*Objective*: Which lines hold the word "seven"? Copy each of them from the material.
### Task input ###
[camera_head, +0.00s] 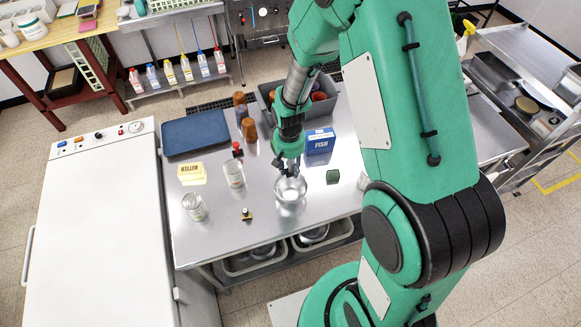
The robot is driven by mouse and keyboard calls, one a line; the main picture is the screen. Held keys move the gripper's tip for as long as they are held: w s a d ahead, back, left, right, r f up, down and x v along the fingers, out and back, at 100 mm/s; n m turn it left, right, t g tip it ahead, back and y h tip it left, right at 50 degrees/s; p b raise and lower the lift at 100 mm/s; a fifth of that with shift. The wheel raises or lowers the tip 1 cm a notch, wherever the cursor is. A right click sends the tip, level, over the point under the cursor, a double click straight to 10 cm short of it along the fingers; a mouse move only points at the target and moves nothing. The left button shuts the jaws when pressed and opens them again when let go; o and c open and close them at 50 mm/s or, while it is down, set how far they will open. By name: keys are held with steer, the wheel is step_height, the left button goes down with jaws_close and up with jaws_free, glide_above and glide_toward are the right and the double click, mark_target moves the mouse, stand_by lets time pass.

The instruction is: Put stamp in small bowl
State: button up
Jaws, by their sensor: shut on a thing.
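My gripper (287,170) points down at the far rim of the small bowl (291,198), a shiny metal bowl on the steel table. It is shut on a small dark thing, most likely the stamp, which the fingers mostly hide. I cannot tell whether the held thing is above the rim or inside the bowl. A small brass-coloured piece with a dark top (246,215) stands left of and nearer than the bowl.
The steel table (215,230) also bears a butter box (192,174), glass jars (194,207), a red-topped dark item (237,150), a blue tray (195,133), a fish box (320,142), a green block (333,177) and a grey bin (327,110). The front left is clear.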

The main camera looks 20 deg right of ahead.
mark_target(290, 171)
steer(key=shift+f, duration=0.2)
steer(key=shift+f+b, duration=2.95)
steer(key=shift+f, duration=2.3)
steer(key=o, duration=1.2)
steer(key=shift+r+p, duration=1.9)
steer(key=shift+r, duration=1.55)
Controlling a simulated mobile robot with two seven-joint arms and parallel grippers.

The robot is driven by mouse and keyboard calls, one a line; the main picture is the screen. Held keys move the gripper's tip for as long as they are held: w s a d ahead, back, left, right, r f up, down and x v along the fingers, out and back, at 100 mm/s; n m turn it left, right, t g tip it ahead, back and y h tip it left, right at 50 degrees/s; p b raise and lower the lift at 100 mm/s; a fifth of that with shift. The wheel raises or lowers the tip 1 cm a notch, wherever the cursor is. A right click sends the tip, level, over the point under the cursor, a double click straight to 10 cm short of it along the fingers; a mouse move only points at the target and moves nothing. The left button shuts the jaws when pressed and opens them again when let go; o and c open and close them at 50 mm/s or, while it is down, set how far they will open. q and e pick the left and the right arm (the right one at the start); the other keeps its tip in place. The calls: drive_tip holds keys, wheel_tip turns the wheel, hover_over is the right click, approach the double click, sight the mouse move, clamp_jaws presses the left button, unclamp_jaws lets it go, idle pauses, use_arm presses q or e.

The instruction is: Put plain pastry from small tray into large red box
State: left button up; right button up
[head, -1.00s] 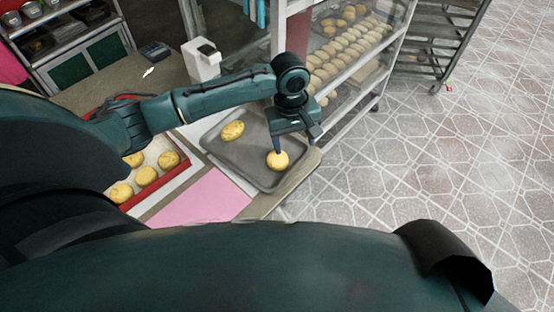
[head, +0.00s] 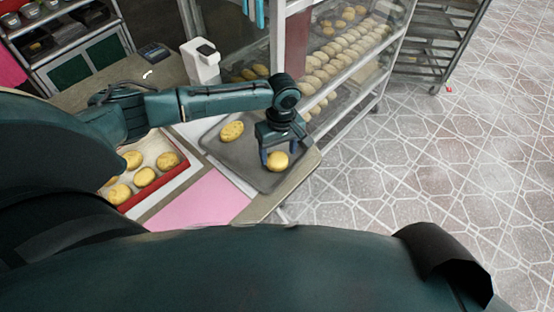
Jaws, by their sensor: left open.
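The small grey tray (head: 228,158) lies on the counter. One pastry (head: 232,131) with a mottled top sits at its far left. A plain round pastry (head: 278,161) sits at its right end. My left gripper (head: 279,159) is open above the tray's right end, with its fingers apart at either side of the round pastry; I cannot tell whether they touch it. The large red box (head: 178,178) stands to the left with several round pastries (head: 145,177) in it; my left arm hides part of it. My right gripper is not in view.
A pink sheet (head: 200,203) lies on the counter between box and front edge. A white dispenser (head: 201,62) stands behind the tray. A glass display case (head: 345,50) with rows of pastries rises close behind the gripper. Tiled floor is open at right.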

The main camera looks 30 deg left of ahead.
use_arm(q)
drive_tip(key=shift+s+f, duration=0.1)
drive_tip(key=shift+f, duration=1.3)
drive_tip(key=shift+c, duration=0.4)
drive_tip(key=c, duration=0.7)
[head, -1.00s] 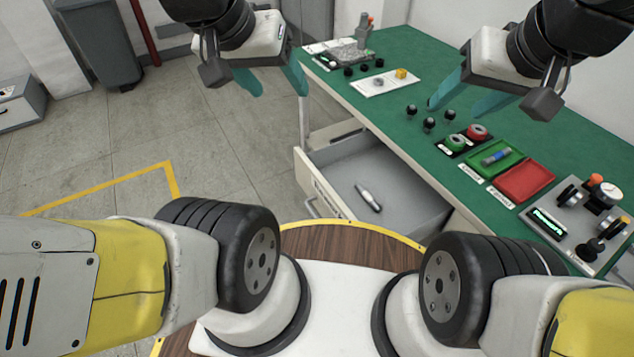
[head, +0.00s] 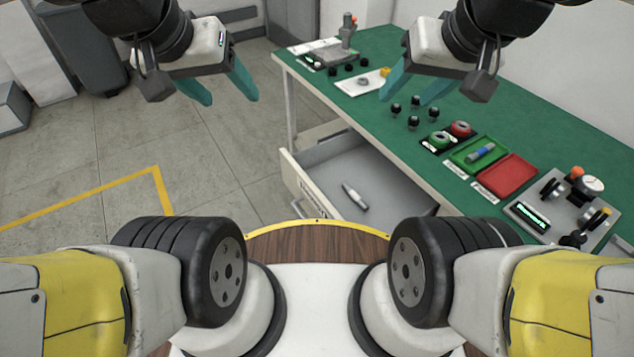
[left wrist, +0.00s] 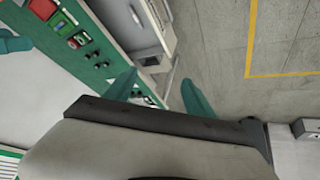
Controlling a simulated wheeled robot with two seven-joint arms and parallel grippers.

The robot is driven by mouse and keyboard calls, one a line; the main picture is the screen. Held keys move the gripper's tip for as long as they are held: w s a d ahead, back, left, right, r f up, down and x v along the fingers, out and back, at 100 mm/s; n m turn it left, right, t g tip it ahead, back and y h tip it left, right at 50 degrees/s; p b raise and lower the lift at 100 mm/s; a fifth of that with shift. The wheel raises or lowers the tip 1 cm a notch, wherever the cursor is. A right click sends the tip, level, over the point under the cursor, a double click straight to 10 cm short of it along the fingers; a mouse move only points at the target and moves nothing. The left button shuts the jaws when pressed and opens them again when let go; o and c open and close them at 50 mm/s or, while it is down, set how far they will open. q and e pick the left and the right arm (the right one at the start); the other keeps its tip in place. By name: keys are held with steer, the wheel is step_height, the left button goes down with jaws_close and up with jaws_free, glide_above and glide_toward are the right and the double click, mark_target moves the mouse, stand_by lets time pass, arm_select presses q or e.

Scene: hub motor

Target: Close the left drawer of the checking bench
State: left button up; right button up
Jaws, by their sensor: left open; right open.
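The checking bench (head: 560,140) has a green top and stands at the right in the head view. Its left drawer (head: 337,187) is pulled open toward me, and a grey and white tool (head: 355,196) lies inside it. In the left wrist view the open drawer (left wrist: 163,40) shows near the top middle. My left gripper (head: 226,92) is open and empty, left of the bench above the floor, apart from the drawer. My right gripper (head: 408,92) is open and empty above the bench top, near the black knobs.
On the bench are a green tray (head: 472,165), a red tray (head: 507,177), several black knobs (head: 413,122), a white card (head: 355,85) and a test device (head: 562,205) at the right. A dark bin (head: 80,50) stands at the far left. The floor left of the drawer is clear.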

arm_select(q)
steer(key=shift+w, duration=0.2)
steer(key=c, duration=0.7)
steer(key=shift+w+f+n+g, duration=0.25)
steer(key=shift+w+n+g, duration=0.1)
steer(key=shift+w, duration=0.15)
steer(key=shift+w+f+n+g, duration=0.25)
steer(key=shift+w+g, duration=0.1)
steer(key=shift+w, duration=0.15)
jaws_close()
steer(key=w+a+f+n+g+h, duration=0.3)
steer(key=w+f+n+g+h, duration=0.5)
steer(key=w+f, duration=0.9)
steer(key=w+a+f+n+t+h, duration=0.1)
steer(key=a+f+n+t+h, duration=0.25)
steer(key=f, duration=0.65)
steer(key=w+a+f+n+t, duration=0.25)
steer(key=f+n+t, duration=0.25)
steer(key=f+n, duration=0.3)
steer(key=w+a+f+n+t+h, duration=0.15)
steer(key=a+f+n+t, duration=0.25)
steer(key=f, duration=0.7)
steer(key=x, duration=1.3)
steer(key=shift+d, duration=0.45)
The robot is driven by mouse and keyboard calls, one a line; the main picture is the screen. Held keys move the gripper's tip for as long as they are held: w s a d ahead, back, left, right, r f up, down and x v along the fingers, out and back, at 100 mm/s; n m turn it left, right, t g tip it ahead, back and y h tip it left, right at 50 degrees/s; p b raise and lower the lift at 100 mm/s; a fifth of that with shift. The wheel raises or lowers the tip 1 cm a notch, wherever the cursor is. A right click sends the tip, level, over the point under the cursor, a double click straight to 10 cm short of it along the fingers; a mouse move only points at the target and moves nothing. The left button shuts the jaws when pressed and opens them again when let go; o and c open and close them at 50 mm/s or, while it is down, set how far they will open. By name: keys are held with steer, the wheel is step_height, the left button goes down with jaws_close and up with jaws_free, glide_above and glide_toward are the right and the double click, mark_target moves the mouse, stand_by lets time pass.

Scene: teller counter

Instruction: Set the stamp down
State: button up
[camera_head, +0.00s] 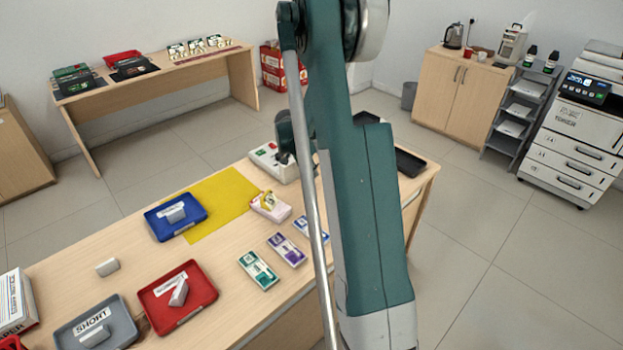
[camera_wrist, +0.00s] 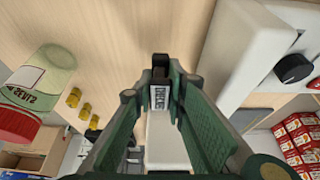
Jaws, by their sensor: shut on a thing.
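In the wrist view my gripper (camera_wrist: 160,82) is closed on a small thing, which I take to be the stamp (camera_wrist: 158,98). A white face with dark print shows between the fingers. The fingers hide much of it, and I cannot tell whether its underside touches anything. Pale wood shows beyond the fingertips. In the head view my arm crosses the counter (camera_head: 60,268), and the gripper and stamp cannot be made out there.
A yellow mat (camera_head: 222,196), blue tray (camera_head: 160,233), red tray (camera_head: 205,302) and grey tray (camera_head: 126,318) lie on the counter. Note bundles (camera_head: 258,270) lie right of the red tray. A white device with a black knob (camera_wrist: 293,68) and a labelled jar (camera_wrist: 40,85) flank my gripper.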

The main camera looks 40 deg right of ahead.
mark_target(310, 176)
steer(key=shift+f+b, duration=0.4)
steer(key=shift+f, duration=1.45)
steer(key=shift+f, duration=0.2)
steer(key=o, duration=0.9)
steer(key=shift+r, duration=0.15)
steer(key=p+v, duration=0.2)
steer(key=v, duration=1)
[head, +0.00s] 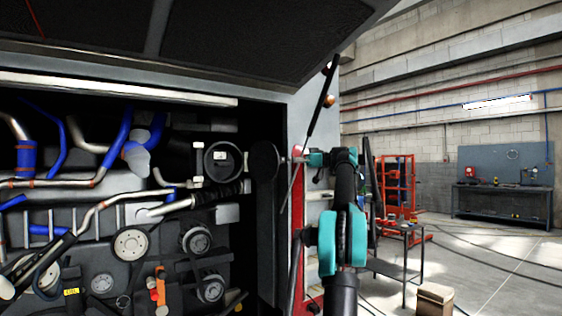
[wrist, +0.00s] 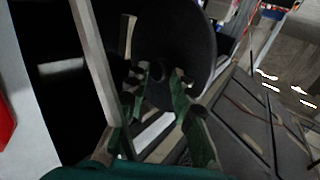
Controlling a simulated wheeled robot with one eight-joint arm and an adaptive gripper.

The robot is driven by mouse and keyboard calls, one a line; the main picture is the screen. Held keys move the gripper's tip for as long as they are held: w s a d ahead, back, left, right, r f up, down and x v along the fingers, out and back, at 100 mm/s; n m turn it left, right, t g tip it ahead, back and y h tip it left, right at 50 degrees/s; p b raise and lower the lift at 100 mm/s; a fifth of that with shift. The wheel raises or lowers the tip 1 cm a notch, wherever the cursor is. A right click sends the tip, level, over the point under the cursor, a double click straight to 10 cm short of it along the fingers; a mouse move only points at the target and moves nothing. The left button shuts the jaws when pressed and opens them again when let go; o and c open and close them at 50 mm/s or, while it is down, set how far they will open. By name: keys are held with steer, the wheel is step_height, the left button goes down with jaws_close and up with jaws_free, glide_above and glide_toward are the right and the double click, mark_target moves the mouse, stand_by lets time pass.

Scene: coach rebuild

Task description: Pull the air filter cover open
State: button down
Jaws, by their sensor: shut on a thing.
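The air filter cover is a dark round disc (head: 264,161) in the head view, at the right side of the engine bay. It stands to the right of the round filter housing (head: 222,161), which has a light rim. In the wrist view the cover (wrist: 190,40) fills the upper middle, just beyond the fingers. My gripper (head: 300,160) is to the right of the cover in the head view. In the wrist view my gripper (wrist: 155,82) is shut on a small part at the cover's lower edge. The fingers partly hide the grasped part.
The engine bay holds blue hoses, pipes and pulleys (head: 131,242) on the left. A raised hatch (head: 250,35) hangs above, with a dark strut (head: 320,105). A small metal table (head: 395,268) and a box (head: 434,298) stand at right. Open floor lies beyond.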

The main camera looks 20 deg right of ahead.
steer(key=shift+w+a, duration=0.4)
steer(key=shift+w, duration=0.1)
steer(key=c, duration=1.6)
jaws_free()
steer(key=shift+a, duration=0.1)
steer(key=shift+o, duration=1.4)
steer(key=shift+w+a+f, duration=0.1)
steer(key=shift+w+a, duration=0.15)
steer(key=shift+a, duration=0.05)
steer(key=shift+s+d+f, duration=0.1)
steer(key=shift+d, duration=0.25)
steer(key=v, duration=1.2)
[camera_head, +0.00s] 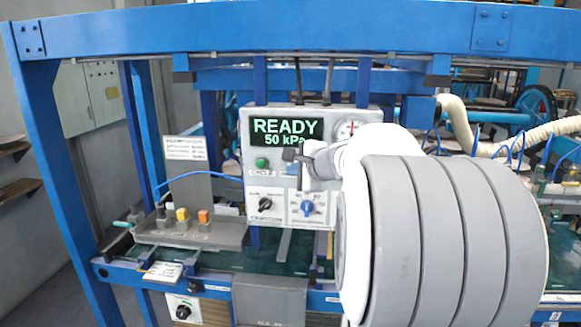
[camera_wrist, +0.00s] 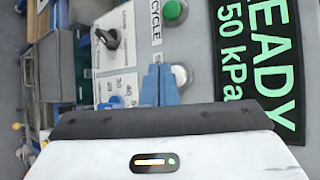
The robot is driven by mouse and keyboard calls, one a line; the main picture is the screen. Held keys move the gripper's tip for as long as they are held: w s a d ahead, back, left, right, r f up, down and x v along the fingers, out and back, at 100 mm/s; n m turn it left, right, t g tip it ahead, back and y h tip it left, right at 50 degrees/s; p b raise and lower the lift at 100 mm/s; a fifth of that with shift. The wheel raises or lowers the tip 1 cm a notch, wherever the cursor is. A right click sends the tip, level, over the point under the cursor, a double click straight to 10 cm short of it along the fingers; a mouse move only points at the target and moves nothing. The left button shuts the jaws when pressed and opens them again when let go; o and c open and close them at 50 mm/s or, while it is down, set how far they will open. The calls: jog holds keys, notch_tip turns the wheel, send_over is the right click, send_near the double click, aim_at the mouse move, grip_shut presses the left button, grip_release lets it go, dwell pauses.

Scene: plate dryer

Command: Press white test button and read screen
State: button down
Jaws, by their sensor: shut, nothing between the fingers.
###
*Solved exercise*:
Controlling a simulated mobile robot with two seven-joint arms and parallel grippers.
Controlling a simulated wheeled robot with two seven-joint arms and parallel grippers.

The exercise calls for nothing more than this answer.